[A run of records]
■ ■ ■ ■ ■

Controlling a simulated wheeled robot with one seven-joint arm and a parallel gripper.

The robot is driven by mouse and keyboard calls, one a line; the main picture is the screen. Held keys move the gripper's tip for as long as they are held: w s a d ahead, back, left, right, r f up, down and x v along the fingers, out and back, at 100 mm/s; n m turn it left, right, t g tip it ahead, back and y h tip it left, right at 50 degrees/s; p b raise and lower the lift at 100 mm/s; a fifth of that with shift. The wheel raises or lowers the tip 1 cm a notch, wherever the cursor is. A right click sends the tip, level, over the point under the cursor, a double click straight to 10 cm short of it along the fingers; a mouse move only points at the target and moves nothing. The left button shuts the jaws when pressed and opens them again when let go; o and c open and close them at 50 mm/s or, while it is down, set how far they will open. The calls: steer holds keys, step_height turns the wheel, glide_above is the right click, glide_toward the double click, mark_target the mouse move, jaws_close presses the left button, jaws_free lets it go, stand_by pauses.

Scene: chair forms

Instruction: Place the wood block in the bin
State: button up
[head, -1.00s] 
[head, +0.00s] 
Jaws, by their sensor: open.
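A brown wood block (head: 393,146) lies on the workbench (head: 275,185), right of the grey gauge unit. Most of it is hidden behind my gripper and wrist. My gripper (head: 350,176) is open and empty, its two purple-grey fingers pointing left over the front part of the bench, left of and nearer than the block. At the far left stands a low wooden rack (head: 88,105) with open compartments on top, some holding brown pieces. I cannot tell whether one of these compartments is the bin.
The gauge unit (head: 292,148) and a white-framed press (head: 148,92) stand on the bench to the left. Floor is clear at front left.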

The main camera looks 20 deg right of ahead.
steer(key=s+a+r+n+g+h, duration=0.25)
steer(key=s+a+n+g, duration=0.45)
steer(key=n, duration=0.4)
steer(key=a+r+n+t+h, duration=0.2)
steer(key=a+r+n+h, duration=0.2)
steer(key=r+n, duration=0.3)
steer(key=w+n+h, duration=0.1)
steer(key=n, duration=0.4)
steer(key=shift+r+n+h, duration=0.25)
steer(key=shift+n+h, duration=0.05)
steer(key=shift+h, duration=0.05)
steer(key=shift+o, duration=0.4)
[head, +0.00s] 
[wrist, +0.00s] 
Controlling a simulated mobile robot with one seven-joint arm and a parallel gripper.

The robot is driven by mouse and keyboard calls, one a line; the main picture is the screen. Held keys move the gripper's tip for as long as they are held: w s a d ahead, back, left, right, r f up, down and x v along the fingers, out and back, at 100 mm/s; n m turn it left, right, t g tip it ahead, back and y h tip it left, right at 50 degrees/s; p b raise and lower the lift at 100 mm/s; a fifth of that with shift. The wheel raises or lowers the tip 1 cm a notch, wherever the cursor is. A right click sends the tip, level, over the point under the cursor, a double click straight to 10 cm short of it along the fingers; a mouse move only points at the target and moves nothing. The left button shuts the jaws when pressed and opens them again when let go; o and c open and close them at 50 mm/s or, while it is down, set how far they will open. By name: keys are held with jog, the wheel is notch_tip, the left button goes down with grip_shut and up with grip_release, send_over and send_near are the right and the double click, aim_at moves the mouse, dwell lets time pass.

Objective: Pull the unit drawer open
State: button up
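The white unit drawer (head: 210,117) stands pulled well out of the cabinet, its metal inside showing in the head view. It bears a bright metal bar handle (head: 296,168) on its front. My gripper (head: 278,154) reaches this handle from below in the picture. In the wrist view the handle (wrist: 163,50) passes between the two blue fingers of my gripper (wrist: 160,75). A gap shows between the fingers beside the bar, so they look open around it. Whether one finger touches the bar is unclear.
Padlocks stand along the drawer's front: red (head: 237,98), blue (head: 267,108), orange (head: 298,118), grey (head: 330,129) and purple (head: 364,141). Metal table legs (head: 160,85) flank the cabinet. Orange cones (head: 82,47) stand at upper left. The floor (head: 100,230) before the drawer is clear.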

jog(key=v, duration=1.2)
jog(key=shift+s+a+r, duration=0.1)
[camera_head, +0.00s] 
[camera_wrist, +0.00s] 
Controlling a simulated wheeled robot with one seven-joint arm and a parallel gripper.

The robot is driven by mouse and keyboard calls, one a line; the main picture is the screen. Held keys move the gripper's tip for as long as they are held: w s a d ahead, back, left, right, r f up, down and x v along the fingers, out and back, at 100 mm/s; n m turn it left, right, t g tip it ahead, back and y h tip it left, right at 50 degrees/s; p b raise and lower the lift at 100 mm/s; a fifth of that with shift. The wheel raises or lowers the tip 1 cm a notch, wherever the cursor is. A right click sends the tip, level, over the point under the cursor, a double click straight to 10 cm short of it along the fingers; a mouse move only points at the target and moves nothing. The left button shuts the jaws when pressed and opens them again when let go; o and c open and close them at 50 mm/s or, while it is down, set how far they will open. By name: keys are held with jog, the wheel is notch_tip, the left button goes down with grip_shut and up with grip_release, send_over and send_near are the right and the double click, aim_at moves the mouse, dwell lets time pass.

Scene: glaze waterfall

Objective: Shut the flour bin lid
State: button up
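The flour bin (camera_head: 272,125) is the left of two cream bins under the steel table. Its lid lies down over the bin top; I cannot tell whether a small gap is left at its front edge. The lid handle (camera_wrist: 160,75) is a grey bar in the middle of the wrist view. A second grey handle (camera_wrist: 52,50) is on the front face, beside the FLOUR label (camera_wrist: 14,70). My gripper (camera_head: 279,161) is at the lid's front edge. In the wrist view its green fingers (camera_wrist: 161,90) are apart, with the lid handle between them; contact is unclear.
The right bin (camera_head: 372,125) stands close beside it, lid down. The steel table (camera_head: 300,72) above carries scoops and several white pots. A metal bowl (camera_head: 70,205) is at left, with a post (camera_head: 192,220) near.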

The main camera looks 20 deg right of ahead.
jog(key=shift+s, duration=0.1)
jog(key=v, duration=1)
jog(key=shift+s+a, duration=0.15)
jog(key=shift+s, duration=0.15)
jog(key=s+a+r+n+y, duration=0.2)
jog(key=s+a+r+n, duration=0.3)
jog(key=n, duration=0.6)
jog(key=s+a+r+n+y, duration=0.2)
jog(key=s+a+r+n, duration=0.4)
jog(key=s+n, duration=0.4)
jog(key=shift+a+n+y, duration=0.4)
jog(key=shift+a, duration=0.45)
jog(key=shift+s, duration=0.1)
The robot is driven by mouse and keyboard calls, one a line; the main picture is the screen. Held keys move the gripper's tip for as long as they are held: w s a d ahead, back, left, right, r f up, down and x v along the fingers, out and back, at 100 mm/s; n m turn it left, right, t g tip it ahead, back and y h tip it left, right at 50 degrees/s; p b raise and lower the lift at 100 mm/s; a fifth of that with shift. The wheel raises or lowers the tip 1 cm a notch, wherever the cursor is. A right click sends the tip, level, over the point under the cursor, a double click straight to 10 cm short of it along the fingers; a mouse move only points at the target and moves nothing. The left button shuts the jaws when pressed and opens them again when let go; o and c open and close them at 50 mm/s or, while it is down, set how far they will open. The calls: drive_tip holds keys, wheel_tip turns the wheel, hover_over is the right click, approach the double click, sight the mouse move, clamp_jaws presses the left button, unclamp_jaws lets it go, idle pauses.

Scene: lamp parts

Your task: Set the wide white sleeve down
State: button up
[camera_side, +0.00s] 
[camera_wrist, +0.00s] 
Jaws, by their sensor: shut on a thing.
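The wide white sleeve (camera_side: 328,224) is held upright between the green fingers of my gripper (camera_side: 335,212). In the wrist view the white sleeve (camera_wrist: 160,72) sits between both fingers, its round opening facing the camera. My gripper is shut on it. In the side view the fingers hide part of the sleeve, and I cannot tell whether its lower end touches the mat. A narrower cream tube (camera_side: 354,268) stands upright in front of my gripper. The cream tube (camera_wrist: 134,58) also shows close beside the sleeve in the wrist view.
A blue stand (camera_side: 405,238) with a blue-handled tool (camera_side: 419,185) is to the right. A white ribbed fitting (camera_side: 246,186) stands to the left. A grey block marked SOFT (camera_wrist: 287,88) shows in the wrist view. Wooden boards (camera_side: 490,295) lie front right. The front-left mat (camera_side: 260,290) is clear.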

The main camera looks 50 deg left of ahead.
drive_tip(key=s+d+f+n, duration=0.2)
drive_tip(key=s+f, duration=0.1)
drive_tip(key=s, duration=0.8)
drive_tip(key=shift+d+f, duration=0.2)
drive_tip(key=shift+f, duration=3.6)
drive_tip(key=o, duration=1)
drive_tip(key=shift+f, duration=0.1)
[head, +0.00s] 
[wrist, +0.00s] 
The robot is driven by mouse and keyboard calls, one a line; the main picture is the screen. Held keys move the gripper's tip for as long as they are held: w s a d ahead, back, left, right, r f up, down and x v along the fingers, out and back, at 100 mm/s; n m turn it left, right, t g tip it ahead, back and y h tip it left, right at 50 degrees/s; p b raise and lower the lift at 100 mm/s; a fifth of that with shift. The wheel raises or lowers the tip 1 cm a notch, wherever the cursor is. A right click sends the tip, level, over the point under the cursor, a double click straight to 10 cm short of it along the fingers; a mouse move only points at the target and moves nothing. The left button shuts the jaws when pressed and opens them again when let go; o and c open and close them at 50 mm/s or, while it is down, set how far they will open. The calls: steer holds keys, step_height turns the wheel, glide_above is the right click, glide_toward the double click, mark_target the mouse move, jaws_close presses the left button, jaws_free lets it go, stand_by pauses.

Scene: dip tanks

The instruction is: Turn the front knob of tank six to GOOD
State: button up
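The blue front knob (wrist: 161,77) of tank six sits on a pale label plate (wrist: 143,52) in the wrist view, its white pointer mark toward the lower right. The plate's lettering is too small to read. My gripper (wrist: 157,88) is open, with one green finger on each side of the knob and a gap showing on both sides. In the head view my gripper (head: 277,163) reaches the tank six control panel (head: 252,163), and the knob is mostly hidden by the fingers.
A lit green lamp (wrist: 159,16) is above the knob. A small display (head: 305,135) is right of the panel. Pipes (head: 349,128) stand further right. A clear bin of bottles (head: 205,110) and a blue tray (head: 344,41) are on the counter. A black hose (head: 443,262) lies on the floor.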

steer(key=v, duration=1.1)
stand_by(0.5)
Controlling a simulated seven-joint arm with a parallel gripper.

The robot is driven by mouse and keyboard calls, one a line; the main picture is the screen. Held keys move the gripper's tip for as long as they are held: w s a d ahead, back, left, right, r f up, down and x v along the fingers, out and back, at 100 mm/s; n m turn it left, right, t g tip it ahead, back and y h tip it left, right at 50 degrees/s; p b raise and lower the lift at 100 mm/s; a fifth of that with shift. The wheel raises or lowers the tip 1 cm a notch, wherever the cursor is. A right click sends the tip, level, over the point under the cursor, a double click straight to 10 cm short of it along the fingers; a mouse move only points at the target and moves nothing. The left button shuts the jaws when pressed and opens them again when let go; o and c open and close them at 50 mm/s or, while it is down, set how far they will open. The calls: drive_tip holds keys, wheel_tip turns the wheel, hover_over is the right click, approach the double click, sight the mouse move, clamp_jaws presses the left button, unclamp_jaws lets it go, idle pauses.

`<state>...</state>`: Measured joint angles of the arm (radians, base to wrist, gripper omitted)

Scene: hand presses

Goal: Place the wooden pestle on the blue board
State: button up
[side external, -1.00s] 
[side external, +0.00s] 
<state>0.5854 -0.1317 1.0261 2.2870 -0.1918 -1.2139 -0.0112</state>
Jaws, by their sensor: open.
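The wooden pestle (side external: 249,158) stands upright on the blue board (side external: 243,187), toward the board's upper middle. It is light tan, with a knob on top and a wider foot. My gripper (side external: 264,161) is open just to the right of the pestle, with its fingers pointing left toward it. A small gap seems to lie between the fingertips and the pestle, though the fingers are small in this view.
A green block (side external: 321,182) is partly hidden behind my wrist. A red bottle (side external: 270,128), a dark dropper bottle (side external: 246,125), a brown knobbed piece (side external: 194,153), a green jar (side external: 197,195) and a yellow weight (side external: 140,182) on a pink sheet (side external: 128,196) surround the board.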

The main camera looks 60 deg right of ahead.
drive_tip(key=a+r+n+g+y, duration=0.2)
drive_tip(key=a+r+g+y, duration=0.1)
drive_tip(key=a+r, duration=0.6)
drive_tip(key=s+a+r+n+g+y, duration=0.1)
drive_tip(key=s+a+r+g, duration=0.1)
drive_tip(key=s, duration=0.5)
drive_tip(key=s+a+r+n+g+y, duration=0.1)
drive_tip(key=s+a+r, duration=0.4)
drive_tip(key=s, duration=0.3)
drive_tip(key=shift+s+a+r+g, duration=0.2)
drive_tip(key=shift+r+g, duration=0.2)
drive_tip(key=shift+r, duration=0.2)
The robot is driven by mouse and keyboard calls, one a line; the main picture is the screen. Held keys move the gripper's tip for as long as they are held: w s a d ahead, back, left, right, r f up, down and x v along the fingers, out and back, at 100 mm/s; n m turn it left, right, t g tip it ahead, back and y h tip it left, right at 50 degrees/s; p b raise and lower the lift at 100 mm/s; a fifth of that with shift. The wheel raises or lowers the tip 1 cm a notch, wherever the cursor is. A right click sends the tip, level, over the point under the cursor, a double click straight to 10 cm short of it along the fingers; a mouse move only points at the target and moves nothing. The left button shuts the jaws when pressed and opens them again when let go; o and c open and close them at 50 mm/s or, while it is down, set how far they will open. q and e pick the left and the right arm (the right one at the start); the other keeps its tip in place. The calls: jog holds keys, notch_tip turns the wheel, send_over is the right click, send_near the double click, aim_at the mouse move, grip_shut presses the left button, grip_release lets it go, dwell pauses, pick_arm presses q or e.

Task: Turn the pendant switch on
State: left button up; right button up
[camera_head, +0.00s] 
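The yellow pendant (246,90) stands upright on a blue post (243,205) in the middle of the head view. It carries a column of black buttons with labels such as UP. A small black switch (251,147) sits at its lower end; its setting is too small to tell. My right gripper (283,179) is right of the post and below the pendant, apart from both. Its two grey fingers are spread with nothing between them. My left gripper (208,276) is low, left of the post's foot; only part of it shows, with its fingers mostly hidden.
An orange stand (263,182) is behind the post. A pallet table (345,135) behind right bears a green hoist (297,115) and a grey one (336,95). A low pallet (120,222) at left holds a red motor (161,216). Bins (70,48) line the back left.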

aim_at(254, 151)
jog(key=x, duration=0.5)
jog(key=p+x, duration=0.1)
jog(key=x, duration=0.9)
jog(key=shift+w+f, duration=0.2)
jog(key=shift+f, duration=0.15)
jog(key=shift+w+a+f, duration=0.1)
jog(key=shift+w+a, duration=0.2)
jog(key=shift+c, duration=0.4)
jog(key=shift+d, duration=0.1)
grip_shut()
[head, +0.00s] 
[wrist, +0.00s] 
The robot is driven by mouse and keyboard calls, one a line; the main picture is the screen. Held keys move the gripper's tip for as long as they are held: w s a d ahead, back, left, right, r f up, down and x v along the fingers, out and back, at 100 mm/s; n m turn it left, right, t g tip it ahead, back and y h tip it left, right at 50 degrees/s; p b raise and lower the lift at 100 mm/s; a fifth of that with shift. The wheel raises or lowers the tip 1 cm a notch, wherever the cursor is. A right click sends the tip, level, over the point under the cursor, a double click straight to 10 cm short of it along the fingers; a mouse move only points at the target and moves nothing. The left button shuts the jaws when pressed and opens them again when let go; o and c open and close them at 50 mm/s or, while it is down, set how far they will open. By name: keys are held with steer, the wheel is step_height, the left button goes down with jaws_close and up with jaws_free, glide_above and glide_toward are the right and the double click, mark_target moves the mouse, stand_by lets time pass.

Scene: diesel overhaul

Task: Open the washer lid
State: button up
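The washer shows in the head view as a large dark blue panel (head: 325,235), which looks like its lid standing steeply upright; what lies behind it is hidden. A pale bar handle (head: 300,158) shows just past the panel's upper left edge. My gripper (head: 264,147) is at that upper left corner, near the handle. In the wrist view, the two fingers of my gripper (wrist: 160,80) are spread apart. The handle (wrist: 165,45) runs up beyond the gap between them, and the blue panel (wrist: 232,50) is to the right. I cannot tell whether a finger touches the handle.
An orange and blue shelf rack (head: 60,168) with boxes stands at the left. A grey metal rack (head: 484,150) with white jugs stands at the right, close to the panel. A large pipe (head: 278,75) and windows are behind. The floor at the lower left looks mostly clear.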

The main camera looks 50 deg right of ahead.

■ ■ ■ ■ ■

__SHORT PROBLEM__. Out of the material above, gather each line where "Objective" appears.

__FINAL ANSWER__.
Objective: Pull the unit drawer open
Objective: Shut the flour bin lid

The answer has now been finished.